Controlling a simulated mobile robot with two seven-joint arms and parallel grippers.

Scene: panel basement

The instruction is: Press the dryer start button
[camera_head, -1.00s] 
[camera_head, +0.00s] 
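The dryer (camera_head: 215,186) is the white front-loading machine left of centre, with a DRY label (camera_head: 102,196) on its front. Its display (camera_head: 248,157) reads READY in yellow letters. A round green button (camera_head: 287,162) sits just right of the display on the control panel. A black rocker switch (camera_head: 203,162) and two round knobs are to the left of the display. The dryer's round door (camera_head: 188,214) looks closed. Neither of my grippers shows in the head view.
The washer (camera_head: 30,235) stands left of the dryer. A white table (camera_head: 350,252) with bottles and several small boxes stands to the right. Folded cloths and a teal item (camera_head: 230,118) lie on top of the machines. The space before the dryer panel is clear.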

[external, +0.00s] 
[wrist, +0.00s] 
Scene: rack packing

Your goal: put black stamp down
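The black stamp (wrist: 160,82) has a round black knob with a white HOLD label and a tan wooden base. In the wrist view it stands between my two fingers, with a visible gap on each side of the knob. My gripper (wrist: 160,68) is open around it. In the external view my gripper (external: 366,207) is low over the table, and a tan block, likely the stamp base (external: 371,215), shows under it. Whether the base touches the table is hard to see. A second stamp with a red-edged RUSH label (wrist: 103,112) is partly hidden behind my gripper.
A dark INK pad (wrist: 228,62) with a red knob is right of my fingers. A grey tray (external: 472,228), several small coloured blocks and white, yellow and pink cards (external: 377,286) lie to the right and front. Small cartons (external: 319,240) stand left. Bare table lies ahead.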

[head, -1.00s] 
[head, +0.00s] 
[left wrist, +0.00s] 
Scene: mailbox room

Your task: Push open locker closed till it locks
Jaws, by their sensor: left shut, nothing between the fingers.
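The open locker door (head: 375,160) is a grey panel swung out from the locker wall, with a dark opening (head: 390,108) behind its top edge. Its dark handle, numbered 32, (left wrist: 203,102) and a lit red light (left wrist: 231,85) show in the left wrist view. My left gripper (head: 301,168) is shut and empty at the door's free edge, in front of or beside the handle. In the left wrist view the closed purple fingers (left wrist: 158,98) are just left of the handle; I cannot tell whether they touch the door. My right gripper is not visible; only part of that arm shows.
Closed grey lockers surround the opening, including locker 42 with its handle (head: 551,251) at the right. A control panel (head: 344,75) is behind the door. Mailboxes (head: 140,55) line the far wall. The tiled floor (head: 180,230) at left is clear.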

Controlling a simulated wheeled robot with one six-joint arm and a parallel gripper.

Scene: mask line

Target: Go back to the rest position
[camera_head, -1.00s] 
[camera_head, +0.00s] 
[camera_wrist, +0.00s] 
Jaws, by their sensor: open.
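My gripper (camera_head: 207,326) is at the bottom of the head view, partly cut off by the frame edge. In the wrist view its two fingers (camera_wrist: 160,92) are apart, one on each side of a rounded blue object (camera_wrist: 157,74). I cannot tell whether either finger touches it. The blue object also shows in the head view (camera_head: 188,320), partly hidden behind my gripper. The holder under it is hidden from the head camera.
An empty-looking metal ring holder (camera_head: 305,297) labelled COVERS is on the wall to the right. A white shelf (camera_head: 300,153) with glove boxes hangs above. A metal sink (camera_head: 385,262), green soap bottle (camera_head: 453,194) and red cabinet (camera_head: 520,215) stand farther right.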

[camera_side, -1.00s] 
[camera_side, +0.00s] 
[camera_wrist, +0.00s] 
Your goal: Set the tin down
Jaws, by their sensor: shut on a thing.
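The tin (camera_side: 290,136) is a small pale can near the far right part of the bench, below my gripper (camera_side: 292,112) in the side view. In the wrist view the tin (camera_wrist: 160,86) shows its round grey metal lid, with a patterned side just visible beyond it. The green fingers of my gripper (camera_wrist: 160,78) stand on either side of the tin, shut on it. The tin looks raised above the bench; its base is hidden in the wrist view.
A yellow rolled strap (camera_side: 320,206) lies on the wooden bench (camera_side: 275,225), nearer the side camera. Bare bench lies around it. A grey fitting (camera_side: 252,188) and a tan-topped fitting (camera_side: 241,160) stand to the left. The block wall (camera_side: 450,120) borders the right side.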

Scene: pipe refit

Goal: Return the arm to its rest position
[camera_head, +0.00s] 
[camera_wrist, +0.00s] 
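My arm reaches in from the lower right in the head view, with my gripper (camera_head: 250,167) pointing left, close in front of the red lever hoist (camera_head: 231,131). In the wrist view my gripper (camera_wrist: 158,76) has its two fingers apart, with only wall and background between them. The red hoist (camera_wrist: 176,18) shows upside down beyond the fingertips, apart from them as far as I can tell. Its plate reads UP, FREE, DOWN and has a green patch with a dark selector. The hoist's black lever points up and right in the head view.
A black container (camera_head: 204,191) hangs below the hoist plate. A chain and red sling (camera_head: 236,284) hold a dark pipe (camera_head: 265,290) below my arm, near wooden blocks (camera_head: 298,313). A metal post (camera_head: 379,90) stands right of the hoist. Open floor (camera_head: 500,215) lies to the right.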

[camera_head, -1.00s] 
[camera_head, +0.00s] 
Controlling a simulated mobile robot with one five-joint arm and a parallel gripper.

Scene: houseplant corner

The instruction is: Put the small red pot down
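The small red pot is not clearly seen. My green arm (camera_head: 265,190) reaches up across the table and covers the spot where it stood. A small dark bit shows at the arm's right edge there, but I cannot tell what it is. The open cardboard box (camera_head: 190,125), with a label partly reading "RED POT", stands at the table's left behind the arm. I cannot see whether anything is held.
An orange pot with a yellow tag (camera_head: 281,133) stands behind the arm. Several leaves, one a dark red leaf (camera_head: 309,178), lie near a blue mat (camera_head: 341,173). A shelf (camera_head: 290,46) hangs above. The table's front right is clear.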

..............................

**Exercise instructions**
Take each line containing the string "mobile" and copy it out.

**Response to this exercise**
Controlling a simulated mobile robot with two seven-joint arms and parallel grippers.
Controlling a simulated mobile robot with one five-joint arm and a parallel gripper.

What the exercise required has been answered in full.